After Henderson recommitted to pig, restaurants in New York began serving tails and hooves, cheeks and ears.
* * * *
Southerners decry the spread of wild pigs. Pigs destroy crops, kill livestock, and threaten native species, they say. I don’t doubt that, but I also know the redneck loves a pig hunt.
I visited a ranch in northern Texas a few years ago. The land out there rolls like the waves in a wild/grizzled pelage. A lawyer and landowner took me to see his personal abattoir. It was a simple building with a concrete floor. There was a drain in the middle of the floor, and above that an apparatus used for suspending large game.
He led me over to his walk-in freezer and opened the door. Inside lay the bodies of several wild pigs. They hadn’t been skinned or butchered, just shot and stuck in the freezer. Their coats were thick, black, and wiry.
They shoot as many as they can, the lawyer told me.
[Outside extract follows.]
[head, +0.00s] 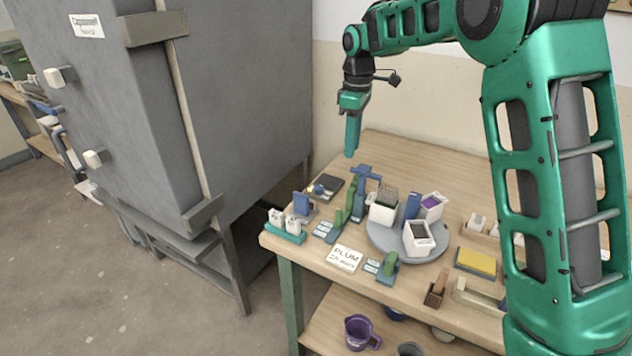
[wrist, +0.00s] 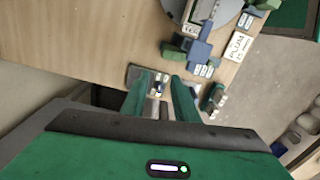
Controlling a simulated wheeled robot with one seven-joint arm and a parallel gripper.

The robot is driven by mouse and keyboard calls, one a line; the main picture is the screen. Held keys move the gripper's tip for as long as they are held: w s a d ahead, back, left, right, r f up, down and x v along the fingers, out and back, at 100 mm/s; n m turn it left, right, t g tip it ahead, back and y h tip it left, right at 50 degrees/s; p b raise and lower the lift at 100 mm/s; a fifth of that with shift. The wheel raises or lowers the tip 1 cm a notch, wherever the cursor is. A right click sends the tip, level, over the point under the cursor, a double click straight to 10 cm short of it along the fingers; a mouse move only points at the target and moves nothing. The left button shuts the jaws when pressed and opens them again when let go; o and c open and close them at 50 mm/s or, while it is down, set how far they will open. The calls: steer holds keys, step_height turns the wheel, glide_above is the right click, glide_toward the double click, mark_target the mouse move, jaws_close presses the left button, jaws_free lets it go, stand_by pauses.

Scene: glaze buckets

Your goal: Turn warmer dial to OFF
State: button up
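A small flat dark unit (head: 326,187) lies near the back left of the table and looks like the warmer. A small blue round part (head: 318,189) on it may be the dial; its setting is too small to read. My gripper (head: 351,152) hangs above the back of the table, pointing down, higher than the unit and apart from it. In the wrist view the two green fingers of my gripper (wrist: 160,88) stand apart with nothing held. The dark unit (wrist: 138,77) shows beyond and between them, partly hidden by the fingers.
A grey turntable (head: 383,238) holds several white containers. Blue and green stands (head: 359,201) crowd the table's left part, beside a PLUM card (head: 344,258). A yellow sponge-like block (head: 476,262) lies right. A large grey kiln-like cabinet (head: 240,90) stands left. A purple jug (head: 358,331) is on the lower shelf.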

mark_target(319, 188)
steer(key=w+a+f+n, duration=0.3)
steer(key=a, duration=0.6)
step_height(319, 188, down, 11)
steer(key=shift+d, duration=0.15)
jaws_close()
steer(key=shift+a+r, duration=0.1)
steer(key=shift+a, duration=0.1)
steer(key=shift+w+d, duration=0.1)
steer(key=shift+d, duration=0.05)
But the pigs don’t ever seem to diminish in number.
* * * *
The frying pan hanging in Will Foreman’s house simmered slices of long-aged ham. Foreman blood runs strong, but the pan has disintegrated.
* * * *
My brother Wes works on the farm down the street where the Large Blacks are raised. One afternoon, they got loose. A lady burst into the farm’s gift shop. There were pigs running in the road, she said.
Wes and Ferguson ran down through the grapevines to the Large Blacks’ pen. Six were hanging around, but two were in another field, eating grass. The electric fence had shorted out.
Ferguson grabbed a bucket of chicken feed from the greenhouse and began shaking it. The two wayward pigs ran toward him, and he led them back to the pen.
As they tried to fix the fence, one of the sows kept nosing under it, walking out toward fresher fields. Wes and Ferguson took turns shoving the sow.
“It barely moved at all,” Wes said.
They finally got the sow back in the pen and the electric fence working again. “That electric fence is always on,” Wes said. “But they just keep testing it.”
* * * *
My ancestor died with 50 pigs roaming his farm. They were different ages, denoted by purpose in his estate inventory: shoat, sow, barrow, and hogg. His larder was stocked with 80 pounds of meat—food enough to support his wife and son and him for a long time. I’m thankful for his pigs. I might not be here if not for them.
My two-year-old son is excited to see the Large Blacks when I take him to the farm in the spring. “Hi, pigs!” he screams. They meet him at the fence, then turn away when they realize he doesn’t have any food. One day I’ll have to explain to him why the big pigs disappear over winter, replaced by piglets in the spring.
I used to cringe at the thought that my ancestors were pig farmers. But now, I don’t mind. A pig is a survivor. I might even tell my son to be strong like a pig, and tell him to think on the animal a moment, and give thanks, before he cuts into his bacon.